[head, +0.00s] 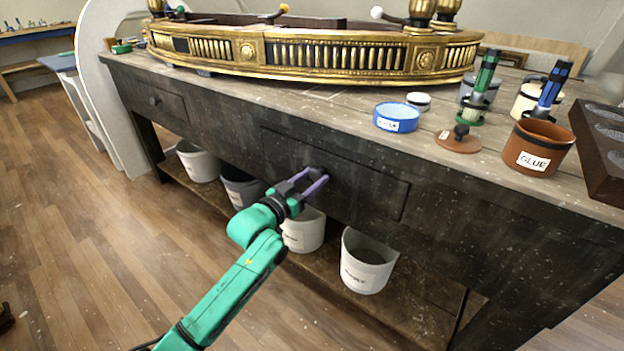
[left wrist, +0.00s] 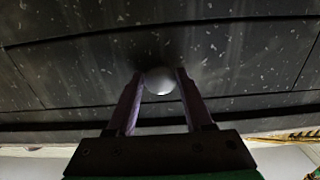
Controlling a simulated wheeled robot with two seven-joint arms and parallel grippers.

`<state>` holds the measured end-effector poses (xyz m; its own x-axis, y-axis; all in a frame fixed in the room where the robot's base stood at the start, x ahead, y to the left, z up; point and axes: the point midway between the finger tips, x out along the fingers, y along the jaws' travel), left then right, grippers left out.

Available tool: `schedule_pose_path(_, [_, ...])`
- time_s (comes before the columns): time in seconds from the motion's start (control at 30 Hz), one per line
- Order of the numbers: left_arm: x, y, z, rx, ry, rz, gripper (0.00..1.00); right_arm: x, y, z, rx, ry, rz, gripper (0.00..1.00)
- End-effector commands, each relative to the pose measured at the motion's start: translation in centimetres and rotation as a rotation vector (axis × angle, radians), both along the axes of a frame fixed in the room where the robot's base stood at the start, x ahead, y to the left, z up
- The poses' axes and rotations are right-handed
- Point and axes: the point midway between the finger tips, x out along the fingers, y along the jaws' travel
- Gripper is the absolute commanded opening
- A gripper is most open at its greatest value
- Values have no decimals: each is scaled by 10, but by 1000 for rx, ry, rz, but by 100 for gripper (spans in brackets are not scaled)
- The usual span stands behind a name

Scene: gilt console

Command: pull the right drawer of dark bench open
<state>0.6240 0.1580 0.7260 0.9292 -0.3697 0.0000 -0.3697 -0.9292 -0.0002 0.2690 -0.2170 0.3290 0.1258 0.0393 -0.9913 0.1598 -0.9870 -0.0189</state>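The dark bench (head: 480,215) has a right drawer (head: 365,190) whose front looks flush with the bench face. Its round knob (left wrist: 158,82) shows in the left wrist view, between the fingertips. My left gripper (head: 317,174) is at this drawer front, its purple fingers on either side of the knob. In the left wrist view my left gripper (left wrist: 160,84) leaves little or no gap around the knob and looks shut on it. The fingers hide most of the knob in the head view. My right gripper is not in view.
A gilt console piece (head: 330,55) lies on the bench top. A blue tub (head: 396,117), a glue pot (head: 537,148) and tools stand at the right. White buckets (head: 366,262) stand on the lower shelf below the drawer. The left drawer (head: 160,101) is shut. Floor in front is clear.

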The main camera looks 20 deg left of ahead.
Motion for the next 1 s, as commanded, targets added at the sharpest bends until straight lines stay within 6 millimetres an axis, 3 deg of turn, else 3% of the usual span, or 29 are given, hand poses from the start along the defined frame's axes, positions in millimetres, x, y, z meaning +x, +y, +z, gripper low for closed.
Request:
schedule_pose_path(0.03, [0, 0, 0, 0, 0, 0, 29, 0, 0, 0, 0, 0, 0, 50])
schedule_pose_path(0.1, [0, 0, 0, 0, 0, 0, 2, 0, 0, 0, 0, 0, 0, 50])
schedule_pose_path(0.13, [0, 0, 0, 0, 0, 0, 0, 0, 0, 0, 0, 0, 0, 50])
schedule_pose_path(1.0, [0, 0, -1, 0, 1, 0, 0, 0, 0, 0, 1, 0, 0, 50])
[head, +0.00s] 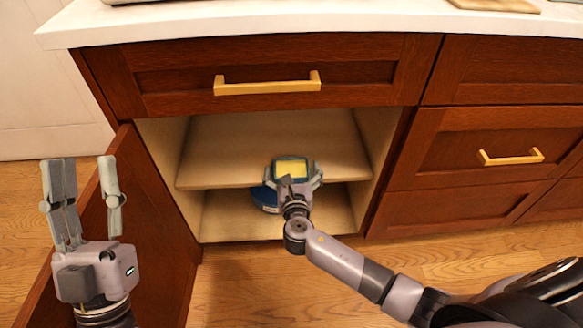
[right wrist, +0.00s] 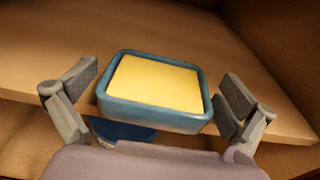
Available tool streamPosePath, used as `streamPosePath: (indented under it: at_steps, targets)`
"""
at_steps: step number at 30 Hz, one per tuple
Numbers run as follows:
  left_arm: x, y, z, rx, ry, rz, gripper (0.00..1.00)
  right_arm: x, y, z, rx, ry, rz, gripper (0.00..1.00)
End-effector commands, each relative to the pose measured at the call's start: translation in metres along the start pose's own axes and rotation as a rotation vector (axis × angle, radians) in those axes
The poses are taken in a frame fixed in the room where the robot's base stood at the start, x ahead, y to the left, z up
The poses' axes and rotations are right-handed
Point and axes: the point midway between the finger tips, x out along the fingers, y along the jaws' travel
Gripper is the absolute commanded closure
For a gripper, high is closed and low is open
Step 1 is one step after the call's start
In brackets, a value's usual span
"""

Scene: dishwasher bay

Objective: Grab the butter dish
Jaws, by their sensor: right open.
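The butter dish (head: 291,167) is a blue rectangular dish with a yellow block in it, at the front edge of the cabinet's middle shelf. In the right wrist view the butter dish (right wrist: 154,92) lies between the fingers. My right gripper (head: 294,176) reaches into the open cabinet. It is open, with one finger on each side of the dish, and gaps show between them in the right wrist view (right wrist: 158,95). My left gripper (head: 84,182) is open and empty, pointing up near the open cabinet door.
A blue round object (head: 265,198) sits below the shelf (head: 225,150), partly hidden by my right gripper. The open door (head: 150,215) stands at the left of the cabinet. A closed drawer (head: 265,82) is above, and the shelf's left part is bare.

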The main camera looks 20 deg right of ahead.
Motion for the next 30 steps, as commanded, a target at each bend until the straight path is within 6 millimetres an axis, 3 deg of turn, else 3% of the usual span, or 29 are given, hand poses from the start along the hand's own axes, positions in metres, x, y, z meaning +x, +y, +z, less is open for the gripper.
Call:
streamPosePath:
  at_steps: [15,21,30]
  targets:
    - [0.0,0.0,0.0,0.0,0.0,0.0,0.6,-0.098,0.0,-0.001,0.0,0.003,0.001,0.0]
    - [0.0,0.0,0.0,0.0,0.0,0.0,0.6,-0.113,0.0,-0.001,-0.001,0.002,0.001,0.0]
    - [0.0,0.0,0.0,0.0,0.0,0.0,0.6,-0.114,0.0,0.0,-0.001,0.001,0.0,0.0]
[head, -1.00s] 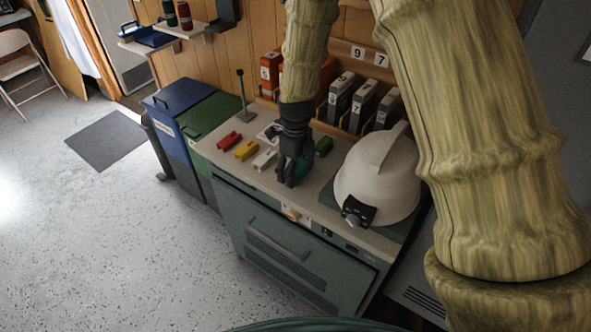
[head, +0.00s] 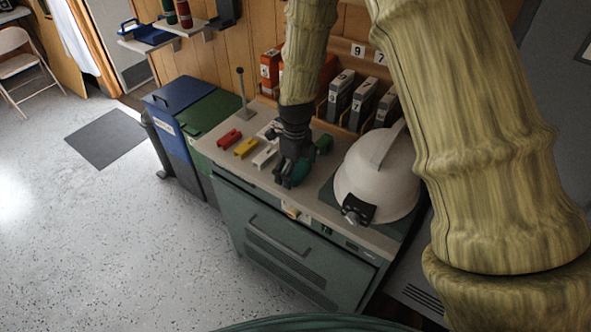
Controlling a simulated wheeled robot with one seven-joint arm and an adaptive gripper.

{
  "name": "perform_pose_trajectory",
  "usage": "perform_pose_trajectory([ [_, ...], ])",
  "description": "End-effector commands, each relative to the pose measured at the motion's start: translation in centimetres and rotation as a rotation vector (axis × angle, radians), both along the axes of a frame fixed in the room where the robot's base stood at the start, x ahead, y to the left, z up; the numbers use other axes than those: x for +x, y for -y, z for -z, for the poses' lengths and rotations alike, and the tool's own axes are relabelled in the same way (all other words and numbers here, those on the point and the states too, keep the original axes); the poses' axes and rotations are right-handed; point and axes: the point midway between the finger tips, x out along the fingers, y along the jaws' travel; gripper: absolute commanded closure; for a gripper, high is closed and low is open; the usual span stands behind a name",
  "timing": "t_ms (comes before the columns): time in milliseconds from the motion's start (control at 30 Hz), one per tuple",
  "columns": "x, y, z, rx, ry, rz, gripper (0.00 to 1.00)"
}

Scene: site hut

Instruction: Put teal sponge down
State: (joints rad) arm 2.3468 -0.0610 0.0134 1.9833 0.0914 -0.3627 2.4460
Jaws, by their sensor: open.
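My gripper (head: 288,180) points down over the counter top (head: 318,190), between the pale block and the white hard hat. The teal sponge (head: 301,173) shows as a small teal patch at the gripper's fingers, mostly hidden by them. The gripper is open. I cannot tell whether the sponge touches the fingers, or whether it rests fully on the counter.
Red (head: 230,138), yellow (head: 246,148) and pale (head: 265,157) blocks lie left of my gripper; a green block (head: 323,143) is behind it. The white hard hat (head: 375,175) stands close on the right. Binders (head: 340,95) line the back. An upright lever (head: 242,92) stands back left.

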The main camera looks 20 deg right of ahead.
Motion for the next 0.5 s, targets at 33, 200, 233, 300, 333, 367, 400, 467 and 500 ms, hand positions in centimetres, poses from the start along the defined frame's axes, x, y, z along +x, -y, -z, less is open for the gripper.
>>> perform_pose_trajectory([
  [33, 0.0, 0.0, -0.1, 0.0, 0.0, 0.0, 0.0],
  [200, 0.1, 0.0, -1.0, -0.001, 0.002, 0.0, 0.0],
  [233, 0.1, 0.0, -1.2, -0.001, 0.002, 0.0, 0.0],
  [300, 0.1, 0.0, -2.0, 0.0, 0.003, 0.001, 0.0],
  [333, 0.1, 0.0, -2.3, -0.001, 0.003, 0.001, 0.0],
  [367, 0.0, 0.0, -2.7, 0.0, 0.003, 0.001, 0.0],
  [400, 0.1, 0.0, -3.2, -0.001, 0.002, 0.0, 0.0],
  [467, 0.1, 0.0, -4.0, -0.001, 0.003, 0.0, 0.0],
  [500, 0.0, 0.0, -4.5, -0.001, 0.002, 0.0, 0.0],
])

* * * * *

Say how many lines of the data hold the string "brackets". Reply with the number alone.

▸ **ANSWER TO THIS TASK**
2